Description of the task:
Take every line from the listing below that includes "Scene" and copy it.
── Stored rows
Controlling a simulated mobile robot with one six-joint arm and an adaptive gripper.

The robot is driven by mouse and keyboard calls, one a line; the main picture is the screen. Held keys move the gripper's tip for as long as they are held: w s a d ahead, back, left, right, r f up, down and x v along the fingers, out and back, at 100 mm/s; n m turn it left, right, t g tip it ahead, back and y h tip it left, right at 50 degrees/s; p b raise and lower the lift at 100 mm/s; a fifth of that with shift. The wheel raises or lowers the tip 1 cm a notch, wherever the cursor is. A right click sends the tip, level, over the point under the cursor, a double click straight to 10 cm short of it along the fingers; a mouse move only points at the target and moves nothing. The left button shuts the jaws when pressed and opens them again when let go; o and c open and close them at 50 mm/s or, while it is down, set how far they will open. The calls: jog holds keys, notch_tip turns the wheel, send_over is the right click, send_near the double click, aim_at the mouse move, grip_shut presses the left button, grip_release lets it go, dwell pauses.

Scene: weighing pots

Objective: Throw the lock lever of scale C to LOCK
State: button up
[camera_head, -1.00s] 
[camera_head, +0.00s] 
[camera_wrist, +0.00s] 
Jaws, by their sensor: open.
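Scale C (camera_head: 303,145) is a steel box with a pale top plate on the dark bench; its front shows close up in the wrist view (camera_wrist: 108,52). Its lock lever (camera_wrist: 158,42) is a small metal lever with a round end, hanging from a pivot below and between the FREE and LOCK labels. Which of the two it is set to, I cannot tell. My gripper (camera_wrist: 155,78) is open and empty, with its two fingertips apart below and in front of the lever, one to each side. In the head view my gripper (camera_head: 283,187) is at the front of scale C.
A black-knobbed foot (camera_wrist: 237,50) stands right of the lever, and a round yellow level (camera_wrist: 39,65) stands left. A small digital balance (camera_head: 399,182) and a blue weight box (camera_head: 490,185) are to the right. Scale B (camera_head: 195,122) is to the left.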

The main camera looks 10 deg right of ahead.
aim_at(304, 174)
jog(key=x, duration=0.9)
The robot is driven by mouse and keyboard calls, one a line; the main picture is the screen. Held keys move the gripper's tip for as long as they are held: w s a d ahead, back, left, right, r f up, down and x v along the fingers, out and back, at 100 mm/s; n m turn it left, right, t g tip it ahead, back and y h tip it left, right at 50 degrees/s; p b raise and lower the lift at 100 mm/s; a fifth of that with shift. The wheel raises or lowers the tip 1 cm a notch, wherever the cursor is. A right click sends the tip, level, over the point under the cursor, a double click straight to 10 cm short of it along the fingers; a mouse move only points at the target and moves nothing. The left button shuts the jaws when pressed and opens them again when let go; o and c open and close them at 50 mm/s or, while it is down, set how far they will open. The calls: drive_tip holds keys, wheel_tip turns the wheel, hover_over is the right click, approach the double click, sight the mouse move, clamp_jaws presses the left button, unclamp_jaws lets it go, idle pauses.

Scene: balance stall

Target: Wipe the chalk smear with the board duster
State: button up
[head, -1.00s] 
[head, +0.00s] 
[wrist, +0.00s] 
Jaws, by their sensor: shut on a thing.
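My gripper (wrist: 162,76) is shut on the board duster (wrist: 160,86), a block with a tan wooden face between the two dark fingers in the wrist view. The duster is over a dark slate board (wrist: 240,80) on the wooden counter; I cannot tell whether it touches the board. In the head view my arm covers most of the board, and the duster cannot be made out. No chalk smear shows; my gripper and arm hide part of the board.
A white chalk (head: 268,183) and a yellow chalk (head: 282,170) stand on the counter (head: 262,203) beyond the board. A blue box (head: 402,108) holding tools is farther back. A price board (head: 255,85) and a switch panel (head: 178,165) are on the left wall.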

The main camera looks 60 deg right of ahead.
────
Expected output:
Scene: weighing pots
Scene: balance stall

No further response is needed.